In the third of a growing series of vividly-written crime stories set among the tribulations of contemporary Greece,
- Leo Kanaris, Dangerous days (2019),
private investigator George Zafiris continues to tread a murky path through corruption and nepotism amidst a dysfunctional society in crisis. Like Raymond Chandler’s Hollywood (but, pace Alan Partridge, not so like Norwich), Greece makes a fine backdrop to explore moral quandaries.

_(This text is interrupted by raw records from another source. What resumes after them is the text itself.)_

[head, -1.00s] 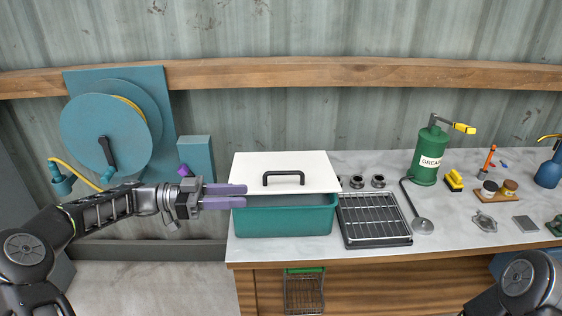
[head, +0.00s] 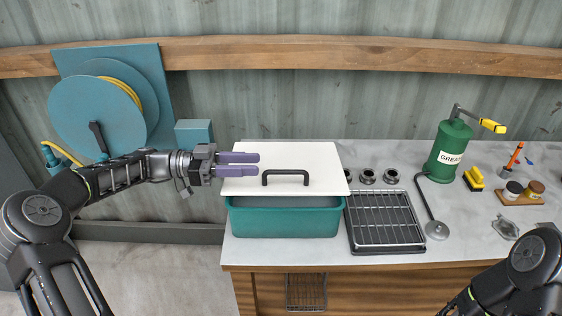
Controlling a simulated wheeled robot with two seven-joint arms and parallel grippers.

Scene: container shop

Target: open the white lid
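The white lid (head: 325,170) with a black bar handle (head: 285,175) lies over the teal bin (head: 285,222) on the counter. A grey strip shows between the lid's front edge and the bin's front rim, so the lid does not look flush there. My left gripper (head: 238,164) has two purple fingers, apart and empty, pointing right. They overlap the lid's left edge in the picture, left of the handle; I cannot tell whether they touch it. My right gripper is out of view; only part of that arm shows at the lower right.
A wire rack on a tray (head: 385,220) stands just right of the bin, with small dark round parts (head: 367,177) behind it. A hose reel (head: 95,115) hangs at left.

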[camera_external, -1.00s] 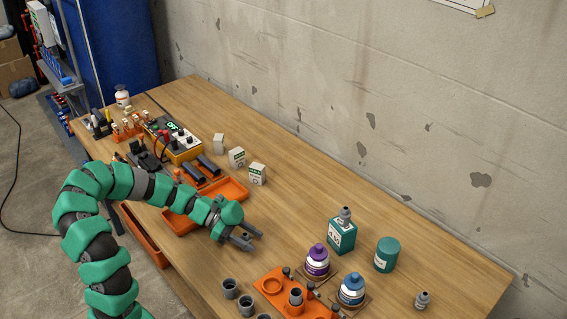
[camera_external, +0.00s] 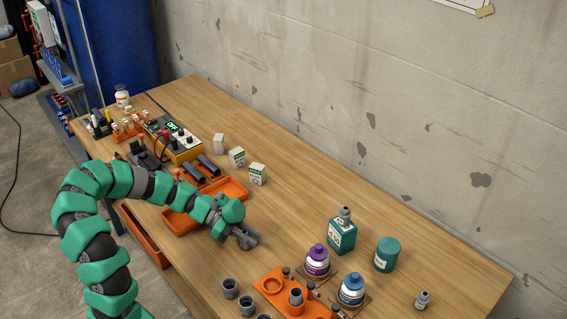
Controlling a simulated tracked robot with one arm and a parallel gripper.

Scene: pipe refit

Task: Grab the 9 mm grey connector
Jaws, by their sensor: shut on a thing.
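My gripper (camera_external: 247,238) is low over the table, just right of the orange tray. Its grey fingers are closed on a small grey piece, which looks like the grey connector; the fingers hide most of it. Its size marking cannot be read. Other grey fittings stand apart from the gripper: grey cup-like ones (camera_external: 230,288) (camera_external: 246,305) at the front edge, and one (camera_external: 296,297) in the orange holder.
An orange tray (camera_external: 236,187) lies behind my gripper. The orange holder (camera_external: 270,284), a purple-topped jar (camera_external: 317,259), a blue jar (camera_external: 351,288), a teal bottle (camera_external: 342,238) and a teal can (camera_external: 387,254) stand to the right. The table's middle is clear.

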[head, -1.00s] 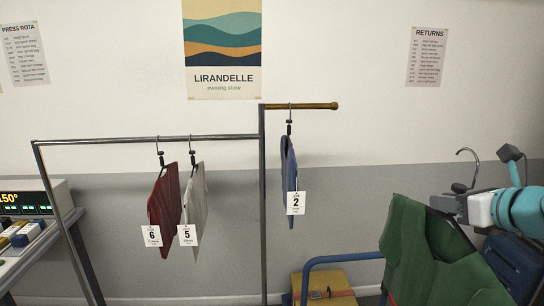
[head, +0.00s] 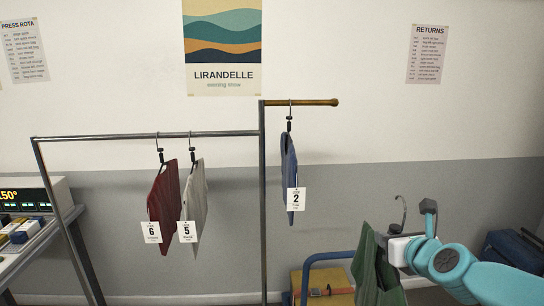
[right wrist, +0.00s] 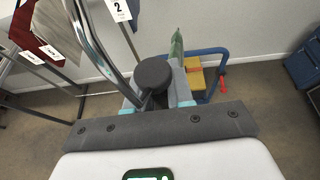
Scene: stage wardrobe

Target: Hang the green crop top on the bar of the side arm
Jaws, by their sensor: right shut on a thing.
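The green crop top (head: 366,268) hangs below its hanger, turned partly edge-on at the lower right of the head view. My right gripper (head: 394,247) is shut on its hanger, and the dark hook (head: 402,208) stands up above the jaws. The fingertips are mostly hidden. In the right wrist view, the crop top (right wrist: 177,48) shows as a thin green strip beyond the gripper (right wrist: 155,95). The side arm's brass-coloured bar (head: 312,103) is higher and to the left, apart from the hook. My left gripper is out of view.
A blue garment (head: 289,165) tagged 2 hangs on the side arm, with bare bar to its right. Red (head: 163,205) and grey (head: 194,195) garments hang on the main rail (head: 100,140). A blue-railed trolley with a yellow box (head: 325,285) stands below.

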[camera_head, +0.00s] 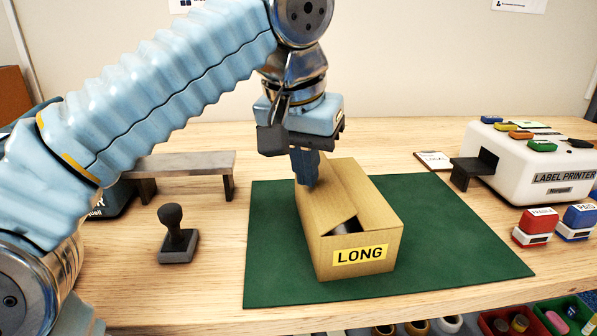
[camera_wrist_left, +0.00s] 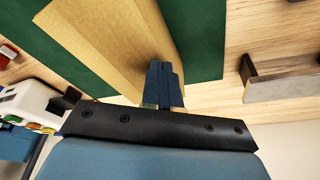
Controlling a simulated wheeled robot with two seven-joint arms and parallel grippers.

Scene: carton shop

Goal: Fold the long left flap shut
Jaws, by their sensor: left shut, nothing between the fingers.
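An open-topped brown carton (camera_head: 357,241) with a yellow LONG label on its front sits on the green mat. Its long left flap (camera_head: 327,208) leans inward over the opening, tilted and not flat. A dark gap shows under its front edge, with something greyish inside that I cannot make out. My left gripper (camera_head: 306,184) is shut and empty, pointing down, its fingertips at the flap's outer side near the back; I cannot tell whether they touch. In the left wrist view the closed fingers (camera_wrist_left: 163,86) are beside the carton (camera_wrist_left: 100,45). My right gripper is not in view.
The green mat (camera_head: 450,238) has free room right of the carton. A hand stamp (camera_head: 176,238) and a grey raised shelf (camera_head: 185,164) stand left. A label printer (camera_head: 520,165) and red (camera_head: 536,228) and blue (camera_head: 578,222) stamps stand right. Bins line the front edge below.

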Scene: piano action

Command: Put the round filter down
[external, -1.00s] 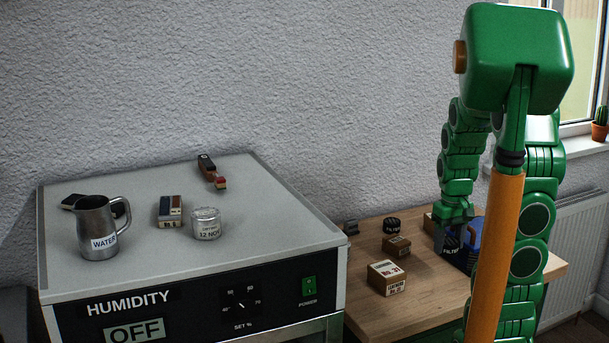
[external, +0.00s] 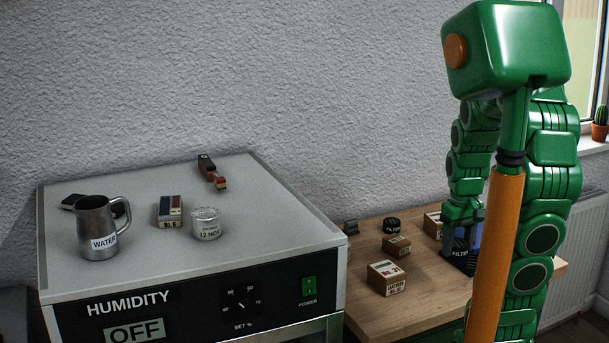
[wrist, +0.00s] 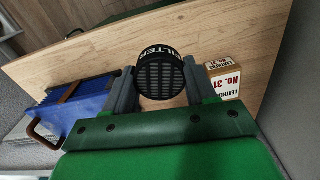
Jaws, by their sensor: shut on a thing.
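A black round filter (wrist: 158,75) with a ribbed face and FILTER lettering is between the two grey fingers of my gripper (wrist: 160,85) in the wrist view. My gripper (external: 461,236) is shut on it. In the external view, this filter (external: 460,249) is low over the right part of the wooden table (external: 420,292). I cannot tell whether it touches the wood. A second black filter (external: 392,223) sits on the table further left, near the wall.
A blue case (wrist: 75,105) with brown handles stands beside my gripper. A small leather box (wrist: 226,80) is on its other side. More small boxes (external: 386,280) (external: 397,246) stand on the table. The humidity cabinet (external: 270,225) is at left.

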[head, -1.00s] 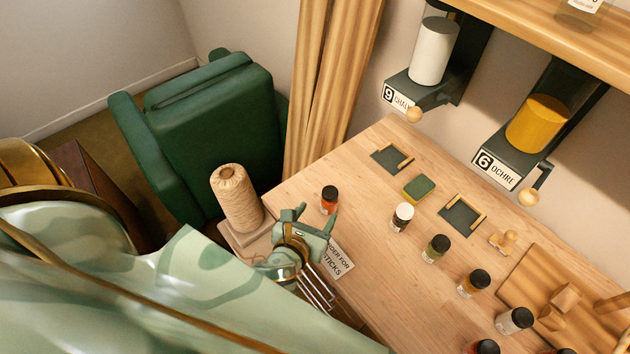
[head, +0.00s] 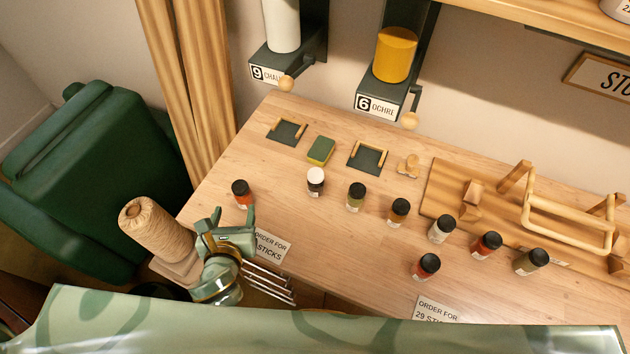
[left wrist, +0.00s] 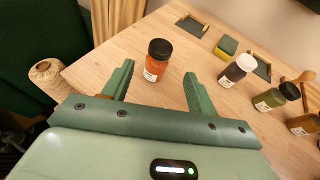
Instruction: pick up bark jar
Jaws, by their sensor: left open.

One vignette in Dangerous days reminds me of quaint Chinese transliterations like Andeli Poliwen (André Previn), Kelaimeng Feilang (“Clermont-Ferrand”, all the more reminiscent of a pseudo-Sanskrit Daoist mantra when preceded by Aofonie, “Auvergne”), or tuzibulashi (toothbrush, or “rabbits don’t shit”). As George walks through central Athens pondering the intricacies of the cases confronting him, he takes in the Greek versions of film-stars’ names appearing on cinema billboards:
Tzonny Ntep, Tzoud Lo, Kira Naïtely, Kim Mpazintzer.
Of course, English orthography is on a sticky wicket here: there’s no more reason to be perplexed by “Naïtely” than by “Knightley”, or a host of other English words like “Cholmondeley”, “hiccough” or indeed “one”. Cf. Monty Python:
“Ah, no. My name is spelt ‘Luxury Yacht’ but it’s pronounced Throatwobbler Mangrove.”